Dataset entries –

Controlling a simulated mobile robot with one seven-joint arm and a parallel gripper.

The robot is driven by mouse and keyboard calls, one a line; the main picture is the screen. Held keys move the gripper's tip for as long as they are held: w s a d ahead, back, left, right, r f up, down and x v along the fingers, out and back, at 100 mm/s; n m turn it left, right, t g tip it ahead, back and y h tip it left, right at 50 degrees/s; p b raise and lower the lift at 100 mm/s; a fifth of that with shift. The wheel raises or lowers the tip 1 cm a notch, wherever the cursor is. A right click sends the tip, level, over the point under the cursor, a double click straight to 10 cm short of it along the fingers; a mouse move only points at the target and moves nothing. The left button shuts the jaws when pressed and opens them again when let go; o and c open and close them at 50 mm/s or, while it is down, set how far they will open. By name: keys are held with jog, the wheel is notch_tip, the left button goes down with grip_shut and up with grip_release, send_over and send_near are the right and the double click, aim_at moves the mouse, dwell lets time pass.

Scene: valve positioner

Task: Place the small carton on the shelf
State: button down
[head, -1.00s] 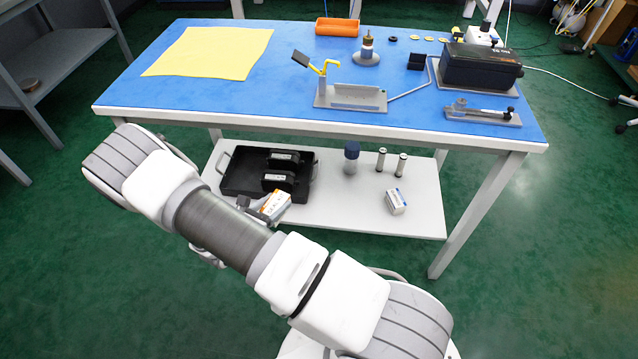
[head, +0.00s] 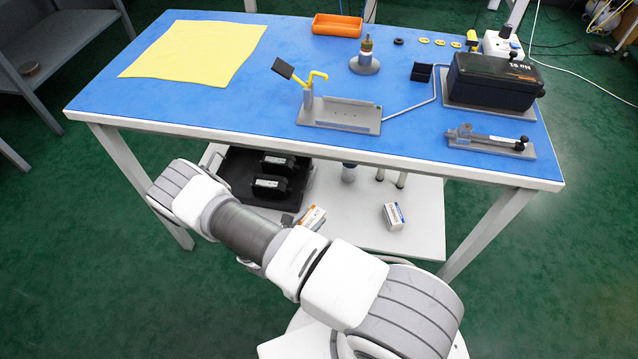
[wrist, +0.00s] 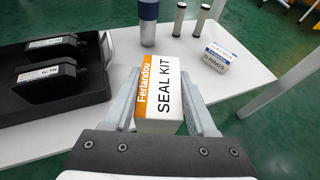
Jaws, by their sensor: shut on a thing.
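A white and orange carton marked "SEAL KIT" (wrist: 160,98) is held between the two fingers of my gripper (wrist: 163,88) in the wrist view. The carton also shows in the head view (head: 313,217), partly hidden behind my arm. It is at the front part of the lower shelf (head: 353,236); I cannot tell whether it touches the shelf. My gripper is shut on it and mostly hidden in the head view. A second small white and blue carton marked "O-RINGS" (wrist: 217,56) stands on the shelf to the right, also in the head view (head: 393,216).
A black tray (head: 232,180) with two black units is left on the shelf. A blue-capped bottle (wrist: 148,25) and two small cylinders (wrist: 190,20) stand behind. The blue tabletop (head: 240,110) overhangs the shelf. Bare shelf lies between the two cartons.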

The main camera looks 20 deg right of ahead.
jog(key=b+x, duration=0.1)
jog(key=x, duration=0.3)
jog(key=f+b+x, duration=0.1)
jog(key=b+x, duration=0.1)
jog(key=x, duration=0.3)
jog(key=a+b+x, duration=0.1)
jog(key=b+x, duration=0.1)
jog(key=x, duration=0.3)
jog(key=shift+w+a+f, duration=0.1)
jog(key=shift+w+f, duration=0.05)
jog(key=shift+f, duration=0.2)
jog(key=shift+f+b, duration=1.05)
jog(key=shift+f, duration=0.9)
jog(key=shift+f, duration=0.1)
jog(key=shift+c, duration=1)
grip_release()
...
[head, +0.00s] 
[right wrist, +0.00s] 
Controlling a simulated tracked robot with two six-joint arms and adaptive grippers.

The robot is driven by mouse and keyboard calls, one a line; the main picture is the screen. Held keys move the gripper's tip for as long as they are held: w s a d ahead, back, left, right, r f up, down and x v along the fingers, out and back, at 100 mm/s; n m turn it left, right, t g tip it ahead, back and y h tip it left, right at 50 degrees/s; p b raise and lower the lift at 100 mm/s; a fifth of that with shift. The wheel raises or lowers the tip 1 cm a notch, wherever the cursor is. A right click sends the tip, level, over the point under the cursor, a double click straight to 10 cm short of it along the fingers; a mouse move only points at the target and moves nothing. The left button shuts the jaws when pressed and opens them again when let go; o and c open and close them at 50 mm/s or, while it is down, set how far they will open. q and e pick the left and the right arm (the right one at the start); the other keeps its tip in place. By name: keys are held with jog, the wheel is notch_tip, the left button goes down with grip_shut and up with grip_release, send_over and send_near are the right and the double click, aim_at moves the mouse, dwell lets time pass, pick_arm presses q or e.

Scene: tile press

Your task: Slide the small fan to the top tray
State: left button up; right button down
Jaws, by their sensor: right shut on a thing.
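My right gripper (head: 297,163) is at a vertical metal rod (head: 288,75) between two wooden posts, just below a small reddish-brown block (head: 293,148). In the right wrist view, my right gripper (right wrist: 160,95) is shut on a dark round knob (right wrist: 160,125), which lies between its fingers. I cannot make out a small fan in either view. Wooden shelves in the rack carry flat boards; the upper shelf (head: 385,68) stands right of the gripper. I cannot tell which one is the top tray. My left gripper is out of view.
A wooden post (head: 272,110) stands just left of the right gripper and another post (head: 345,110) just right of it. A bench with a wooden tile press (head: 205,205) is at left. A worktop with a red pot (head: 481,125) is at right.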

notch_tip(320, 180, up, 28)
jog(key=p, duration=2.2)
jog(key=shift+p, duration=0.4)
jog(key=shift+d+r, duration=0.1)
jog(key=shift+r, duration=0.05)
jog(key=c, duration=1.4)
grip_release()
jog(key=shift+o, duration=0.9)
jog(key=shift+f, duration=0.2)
--
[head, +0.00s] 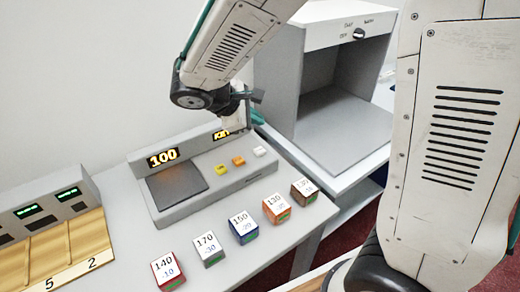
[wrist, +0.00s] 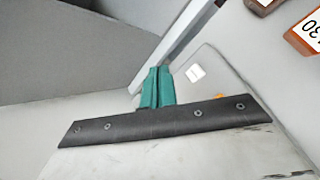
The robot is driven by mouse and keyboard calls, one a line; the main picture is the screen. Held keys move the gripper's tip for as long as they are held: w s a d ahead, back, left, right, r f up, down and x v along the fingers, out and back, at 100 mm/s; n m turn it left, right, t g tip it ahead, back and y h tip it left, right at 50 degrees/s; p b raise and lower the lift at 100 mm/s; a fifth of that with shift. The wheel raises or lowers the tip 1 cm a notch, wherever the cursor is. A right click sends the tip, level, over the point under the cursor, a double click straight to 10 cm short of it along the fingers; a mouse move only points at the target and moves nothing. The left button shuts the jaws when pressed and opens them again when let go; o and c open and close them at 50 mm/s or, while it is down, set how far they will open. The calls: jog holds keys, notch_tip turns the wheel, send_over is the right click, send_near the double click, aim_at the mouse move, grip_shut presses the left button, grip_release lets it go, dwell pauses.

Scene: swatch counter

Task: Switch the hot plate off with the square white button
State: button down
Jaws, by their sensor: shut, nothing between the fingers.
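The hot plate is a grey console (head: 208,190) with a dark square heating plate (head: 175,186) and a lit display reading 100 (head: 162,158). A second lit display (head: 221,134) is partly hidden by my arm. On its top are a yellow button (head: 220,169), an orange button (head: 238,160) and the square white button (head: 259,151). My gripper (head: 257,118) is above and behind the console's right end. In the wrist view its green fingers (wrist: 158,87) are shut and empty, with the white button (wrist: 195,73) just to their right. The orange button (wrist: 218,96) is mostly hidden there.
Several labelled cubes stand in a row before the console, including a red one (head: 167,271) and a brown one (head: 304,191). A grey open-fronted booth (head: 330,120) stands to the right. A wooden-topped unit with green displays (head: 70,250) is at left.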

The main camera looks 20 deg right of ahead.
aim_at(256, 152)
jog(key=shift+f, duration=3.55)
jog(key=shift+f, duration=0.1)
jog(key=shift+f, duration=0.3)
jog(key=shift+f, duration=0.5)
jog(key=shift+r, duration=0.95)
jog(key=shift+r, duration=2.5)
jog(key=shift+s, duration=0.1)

Problem to work on –
Using the listing, collect all lines in which the string "joint" is found.

Exercise result –
Controlling a simulated mobile robot with one seven-joint arm and a parallel gripper.
Controlling a simulated tracked robot with two six-joint arms and adaptive grippers.

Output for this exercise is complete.